- YOUR GOAL -
Locate the word "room" in the data below, then copy every line that holds it.

Part of a data file:

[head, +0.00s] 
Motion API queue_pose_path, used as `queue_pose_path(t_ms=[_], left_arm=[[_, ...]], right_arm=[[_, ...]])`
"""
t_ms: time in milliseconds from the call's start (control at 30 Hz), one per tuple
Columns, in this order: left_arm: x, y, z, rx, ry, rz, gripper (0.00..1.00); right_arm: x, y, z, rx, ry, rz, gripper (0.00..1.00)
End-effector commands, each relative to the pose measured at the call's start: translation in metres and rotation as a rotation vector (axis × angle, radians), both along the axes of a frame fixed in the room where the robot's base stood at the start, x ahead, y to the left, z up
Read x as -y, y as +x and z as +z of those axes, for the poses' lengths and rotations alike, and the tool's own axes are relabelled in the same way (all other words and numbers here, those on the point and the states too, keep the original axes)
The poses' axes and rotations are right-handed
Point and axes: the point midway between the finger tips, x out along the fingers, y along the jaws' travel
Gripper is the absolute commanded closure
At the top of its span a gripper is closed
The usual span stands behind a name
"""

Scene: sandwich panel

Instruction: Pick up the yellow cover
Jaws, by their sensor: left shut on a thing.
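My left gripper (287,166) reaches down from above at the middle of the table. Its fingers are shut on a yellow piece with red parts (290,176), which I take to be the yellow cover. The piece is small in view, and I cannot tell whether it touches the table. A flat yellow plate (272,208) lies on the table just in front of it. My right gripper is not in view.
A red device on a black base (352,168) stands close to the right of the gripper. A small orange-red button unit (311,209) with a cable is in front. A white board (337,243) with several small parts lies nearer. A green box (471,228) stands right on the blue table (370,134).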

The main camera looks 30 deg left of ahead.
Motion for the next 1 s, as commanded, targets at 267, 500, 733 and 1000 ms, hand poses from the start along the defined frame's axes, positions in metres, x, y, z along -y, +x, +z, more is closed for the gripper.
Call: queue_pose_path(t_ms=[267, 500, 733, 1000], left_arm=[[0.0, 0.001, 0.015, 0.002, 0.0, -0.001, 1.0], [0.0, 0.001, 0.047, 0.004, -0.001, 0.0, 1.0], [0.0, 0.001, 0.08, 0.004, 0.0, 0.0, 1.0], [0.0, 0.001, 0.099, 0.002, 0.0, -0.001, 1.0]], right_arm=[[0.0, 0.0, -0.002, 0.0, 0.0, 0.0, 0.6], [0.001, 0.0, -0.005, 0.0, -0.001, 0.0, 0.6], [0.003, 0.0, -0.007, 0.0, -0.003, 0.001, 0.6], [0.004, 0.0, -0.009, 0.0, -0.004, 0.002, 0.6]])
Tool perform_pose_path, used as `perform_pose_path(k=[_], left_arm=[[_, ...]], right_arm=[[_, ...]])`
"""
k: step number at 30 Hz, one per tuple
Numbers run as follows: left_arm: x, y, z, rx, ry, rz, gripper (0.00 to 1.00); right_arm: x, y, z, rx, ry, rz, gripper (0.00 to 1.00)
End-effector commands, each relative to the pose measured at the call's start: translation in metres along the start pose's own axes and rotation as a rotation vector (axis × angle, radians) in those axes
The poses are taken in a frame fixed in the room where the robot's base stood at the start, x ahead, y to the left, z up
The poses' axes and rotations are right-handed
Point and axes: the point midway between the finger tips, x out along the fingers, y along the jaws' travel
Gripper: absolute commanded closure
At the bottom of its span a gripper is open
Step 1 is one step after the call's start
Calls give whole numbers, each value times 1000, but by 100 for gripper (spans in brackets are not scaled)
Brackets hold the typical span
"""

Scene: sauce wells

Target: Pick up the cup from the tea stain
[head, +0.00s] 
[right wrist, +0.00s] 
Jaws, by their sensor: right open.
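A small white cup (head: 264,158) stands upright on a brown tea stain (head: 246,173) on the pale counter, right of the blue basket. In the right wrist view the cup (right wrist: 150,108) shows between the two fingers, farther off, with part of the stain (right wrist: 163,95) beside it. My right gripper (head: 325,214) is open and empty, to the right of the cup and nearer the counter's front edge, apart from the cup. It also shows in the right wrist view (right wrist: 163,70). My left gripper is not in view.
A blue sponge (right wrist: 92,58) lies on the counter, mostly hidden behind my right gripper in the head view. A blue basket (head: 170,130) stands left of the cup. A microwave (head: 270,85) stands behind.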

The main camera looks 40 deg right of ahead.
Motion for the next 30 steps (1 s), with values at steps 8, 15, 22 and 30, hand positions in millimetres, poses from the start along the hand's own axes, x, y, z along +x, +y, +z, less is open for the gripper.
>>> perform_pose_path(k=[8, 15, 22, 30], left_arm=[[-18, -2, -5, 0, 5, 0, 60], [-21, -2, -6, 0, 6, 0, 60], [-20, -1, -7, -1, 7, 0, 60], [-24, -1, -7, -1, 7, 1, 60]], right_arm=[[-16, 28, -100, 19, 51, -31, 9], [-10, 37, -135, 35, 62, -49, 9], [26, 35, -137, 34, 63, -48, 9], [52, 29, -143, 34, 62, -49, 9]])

- RIGHT ANSWER -
End-effector commands, each relative to the pose measured at the call's start: translation in metres and rotation as a rotation vector (axis × angle, radians), both along the axes of a frame fixed in the room where the robot's base stood at the start, x ahead, y to the left, z up
The poses are taken in a frame fixed in the room where the robot's base stood at the start, x ahead, y to the left, z up

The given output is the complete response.